Eléments négatifs du rapport INTA
- protection de la culture et audio-visuel : le point 21 du mandat de négociation, exclue certes les services audiovisuels mais pas les services culturels et ne les exclue que pour le chapitre sur le commerce des services et des conditions d’établissement. En outre, ce principe dit « exception culturelle » n’existe pas en droit européen. Seul le concept de « diversité culturelle » est garanti par les traités. Il n’y ni définition de ce que sont les services audiovisuels ni ce que couvre la culture. Par exemple, selon le GATS (l’accord général sur le commerce de services de l’OMC) qui pourrait bien servir de base juridique au GMT, le monde de l’édition ne fait pas partie du « secteur culturel » mais des « services commerciaux ». Les Nord-Américains ne feront pas tant de distinctions et le mécanisme État-investisseurs pourrait leur permettre de s’attaquer jusqu'au cœur de notre modèle culturel, via les aides d’État.
- forcer la main à l’opinion publique : l’exposé des motifs a conscience « des nombreuses critiques exprimées par les citoyens européens et de la faible adhésion à l'accord en cours de négociation » mais cela est présenté comme une raison supplémentaire pour faire passer l’accord, juste en demandant « la plus grande transparence possible » afin que « l'accord qui sera conclu ne pourra être qu'un bon accord »

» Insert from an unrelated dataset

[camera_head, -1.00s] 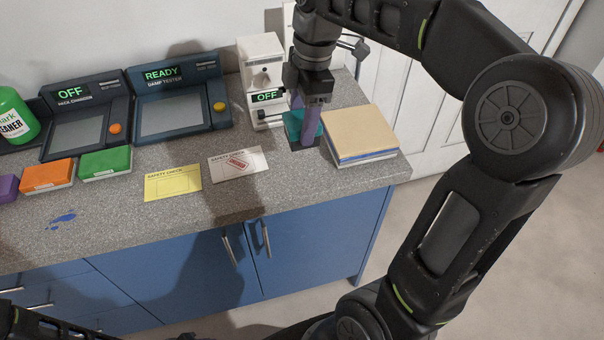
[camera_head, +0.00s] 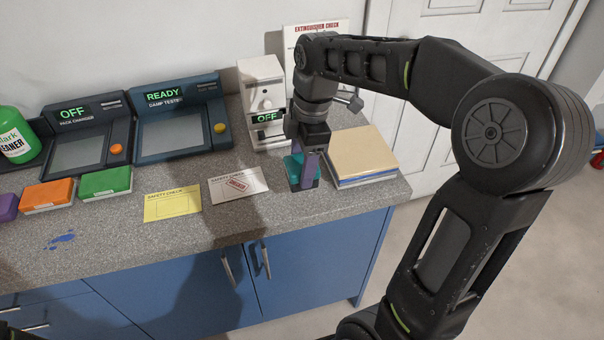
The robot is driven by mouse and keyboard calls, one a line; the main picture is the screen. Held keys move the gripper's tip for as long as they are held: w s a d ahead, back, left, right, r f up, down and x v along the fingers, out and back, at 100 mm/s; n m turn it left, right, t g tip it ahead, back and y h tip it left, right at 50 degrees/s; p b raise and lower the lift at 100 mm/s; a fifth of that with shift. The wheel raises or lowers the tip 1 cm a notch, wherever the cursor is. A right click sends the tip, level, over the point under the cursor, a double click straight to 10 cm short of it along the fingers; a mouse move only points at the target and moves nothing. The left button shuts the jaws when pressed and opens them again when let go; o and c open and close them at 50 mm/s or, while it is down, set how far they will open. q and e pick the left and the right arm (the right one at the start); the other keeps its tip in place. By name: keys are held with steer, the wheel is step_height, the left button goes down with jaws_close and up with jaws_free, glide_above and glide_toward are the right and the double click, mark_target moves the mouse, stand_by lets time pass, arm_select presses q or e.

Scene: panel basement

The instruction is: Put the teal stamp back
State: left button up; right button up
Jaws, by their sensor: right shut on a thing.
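The teal stamp (camera_head: 296,164) is a small teal block at the back right of the counter, just left of the stacked folders. My right gripper (camera_head: 306,173) points down with its purple-grey fingers shut on the stamp. The fingers hide part of it. Its underside is hidden, so I cannot tell whether it touches the counter.
Folders (camera_head: 362,157) lie close on the right. A white device reading OFF (camera_head: 264,98) stands behind. A white card with a red mark (camera_head: 238,184) and a yellow card (camera_head: 172,205) lie to the left. Green (camera_head: 106,183) and orange (camera_head: 48,195) boxes are farther left.

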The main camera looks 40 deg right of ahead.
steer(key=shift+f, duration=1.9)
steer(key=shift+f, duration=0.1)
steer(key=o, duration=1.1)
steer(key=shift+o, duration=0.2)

- mythe de la croissance et des emplois: imagine que l’accord permettra la « réindustrialisation de l'Europe » et « faire passer de 15 à 20 % la part du PIB de l'Union européenne issu de l'industrie » ou encore que va « contribuer à la création d'emplois de qualité » et autres mensonges : « permettre de protéger les travailleurs, les consommateurs et l'environnement (…) normes strictes de manière à éviter le dumping social et environnemental », pour protéger le « citoyen ordinaire ».
- la nouvelle stratégie de l’exigence : «même si l'Union européenne et les États-Unis peuvent aller plus loin dans la reconnaissance réciproque des normes (…) l'Union ne sacrifiera pas ses normes de sécurité, de santé, ses normes sociales, ses normes de protection des données ou sa diversité culturelle »
- pour en faire la règles de l’OMC : le GMT doit être le « tremplin pour des négociations commerciales plus ambitieuses et non une variante du processus de l'OMC » (le GMT n’est que la solution de « second choix ») et pour mieux briser les petits États : « pourrait également conduire à l'élaboration de normes et de règles qui seront ensuite adoptées à l'échelle mondiale, ce qui profiterait également aux pays tiers » ; « définir une vision commune du commerce international, de l'investissement et des questions liées au commerce »
- Harmonisation des règlementations : « confrontés à une mondialisation non réglementée et qu'un accord commercial bien conçu pourrait contribuer à tirer parti de la libéralisation ».
- mythe du rapport de force égal avec les USA : « veiller à ce que les possibilités d'accéder aux marchés dans les différents domaines soient comparables (…) et équilibrées ».
- convergence des réglementations financières : plus restrictives côté nord-américain, donne l’exemple du Comité de Bâle sur le contrôle bancaire. « le libre transfert de capitaux doit être conforme aux dispositions du traité sur l'Union européenne et prévoir, par mesure de prudence, des exceptions en cas de crise financière »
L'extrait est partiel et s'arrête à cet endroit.